Find the string "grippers" in the listing and report every line that has it.

─── Data provided ───

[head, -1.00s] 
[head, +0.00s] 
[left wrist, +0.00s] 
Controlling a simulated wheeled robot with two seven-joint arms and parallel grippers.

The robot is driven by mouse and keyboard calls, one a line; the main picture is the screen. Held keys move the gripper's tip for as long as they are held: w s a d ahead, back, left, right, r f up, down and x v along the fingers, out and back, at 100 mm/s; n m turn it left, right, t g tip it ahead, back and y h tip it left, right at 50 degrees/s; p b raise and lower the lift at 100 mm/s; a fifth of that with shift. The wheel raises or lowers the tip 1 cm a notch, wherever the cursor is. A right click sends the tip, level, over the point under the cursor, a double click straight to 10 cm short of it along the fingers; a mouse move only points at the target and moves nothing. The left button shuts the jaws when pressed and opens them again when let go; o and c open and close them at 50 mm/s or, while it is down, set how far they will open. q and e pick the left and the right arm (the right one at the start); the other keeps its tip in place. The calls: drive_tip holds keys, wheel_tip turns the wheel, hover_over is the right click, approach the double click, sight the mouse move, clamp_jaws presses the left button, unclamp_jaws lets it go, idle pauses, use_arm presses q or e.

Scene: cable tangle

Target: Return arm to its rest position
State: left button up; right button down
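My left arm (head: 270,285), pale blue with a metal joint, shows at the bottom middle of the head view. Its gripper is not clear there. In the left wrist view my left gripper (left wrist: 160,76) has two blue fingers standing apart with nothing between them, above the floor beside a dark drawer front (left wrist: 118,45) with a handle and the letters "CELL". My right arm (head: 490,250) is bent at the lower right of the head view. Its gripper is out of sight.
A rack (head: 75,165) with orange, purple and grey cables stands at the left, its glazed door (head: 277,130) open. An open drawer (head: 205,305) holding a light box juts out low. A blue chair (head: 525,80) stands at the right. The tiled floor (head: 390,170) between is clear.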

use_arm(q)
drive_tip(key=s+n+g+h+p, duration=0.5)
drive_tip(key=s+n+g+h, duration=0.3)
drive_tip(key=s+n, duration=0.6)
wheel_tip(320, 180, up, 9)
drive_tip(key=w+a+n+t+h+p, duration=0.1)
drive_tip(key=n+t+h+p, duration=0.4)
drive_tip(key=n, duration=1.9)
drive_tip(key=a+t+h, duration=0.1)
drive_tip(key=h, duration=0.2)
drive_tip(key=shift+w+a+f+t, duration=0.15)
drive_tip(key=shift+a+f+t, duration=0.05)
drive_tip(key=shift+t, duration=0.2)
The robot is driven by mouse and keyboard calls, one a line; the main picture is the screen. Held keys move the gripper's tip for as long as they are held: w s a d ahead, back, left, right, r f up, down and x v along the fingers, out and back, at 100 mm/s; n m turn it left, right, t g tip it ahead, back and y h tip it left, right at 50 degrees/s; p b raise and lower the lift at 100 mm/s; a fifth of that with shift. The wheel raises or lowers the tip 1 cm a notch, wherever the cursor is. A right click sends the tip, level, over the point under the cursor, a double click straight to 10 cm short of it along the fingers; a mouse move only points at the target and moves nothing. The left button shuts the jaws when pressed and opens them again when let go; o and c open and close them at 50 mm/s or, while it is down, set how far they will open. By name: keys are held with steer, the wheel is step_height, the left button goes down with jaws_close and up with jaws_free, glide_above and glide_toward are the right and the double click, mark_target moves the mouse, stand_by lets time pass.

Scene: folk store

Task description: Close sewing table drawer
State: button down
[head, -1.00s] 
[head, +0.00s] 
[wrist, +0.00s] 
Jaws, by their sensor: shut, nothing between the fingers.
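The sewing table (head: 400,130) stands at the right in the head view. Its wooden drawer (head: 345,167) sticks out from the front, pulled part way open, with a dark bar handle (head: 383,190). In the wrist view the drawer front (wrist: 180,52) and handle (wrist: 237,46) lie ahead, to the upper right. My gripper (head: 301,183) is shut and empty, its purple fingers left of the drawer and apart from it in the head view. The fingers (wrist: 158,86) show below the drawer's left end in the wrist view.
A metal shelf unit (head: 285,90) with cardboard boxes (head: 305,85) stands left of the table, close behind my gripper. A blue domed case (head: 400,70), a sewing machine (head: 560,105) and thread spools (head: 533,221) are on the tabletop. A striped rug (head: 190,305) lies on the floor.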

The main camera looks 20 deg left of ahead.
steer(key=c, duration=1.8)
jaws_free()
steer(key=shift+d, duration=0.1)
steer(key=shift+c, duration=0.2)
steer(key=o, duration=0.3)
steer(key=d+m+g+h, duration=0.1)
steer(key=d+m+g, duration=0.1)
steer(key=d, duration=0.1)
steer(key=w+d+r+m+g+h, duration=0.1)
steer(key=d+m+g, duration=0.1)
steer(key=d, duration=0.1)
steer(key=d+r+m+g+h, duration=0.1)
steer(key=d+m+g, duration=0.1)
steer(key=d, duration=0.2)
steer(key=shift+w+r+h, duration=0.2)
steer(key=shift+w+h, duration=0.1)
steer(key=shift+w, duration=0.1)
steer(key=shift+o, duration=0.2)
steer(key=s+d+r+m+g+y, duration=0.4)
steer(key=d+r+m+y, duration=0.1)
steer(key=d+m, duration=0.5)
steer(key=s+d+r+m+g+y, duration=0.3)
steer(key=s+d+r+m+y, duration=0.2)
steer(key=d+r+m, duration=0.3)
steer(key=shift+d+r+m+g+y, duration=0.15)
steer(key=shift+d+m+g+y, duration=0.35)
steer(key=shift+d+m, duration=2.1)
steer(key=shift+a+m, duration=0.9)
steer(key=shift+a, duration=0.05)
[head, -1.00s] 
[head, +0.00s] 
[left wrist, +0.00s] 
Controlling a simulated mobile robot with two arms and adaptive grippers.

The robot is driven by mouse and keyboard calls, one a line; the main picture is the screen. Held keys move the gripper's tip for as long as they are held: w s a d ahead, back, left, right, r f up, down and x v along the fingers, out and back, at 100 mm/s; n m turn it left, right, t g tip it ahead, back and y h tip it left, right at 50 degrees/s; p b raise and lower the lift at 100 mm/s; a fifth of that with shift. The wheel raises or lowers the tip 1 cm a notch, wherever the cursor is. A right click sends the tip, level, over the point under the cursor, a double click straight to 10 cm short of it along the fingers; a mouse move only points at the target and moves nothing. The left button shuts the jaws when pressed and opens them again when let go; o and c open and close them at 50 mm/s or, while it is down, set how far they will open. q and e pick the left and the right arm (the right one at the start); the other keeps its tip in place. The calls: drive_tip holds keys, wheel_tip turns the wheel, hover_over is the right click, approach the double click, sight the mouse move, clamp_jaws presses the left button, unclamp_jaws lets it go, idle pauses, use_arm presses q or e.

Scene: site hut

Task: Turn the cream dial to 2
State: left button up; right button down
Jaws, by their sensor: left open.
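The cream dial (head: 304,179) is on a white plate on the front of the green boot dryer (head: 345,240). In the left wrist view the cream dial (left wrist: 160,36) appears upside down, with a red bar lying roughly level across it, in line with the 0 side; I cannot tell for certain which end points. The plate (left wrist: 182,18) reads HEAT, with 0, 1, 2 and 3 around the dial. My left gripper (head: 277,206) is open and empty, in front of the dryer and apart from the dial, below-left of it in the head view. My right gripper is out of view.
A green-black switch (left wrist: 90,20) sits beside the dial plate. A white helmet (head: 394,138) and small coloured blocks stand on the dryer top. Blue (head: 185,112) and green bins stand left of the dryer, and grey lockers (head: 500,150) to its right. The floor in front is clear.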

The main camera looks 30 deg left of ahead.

───

* Completed task
Controlling a simulated wheeled robot with two seven-joint arms and parallel grippers.
Controlling a simulated mobile robot with two arms and adaptive grippers.

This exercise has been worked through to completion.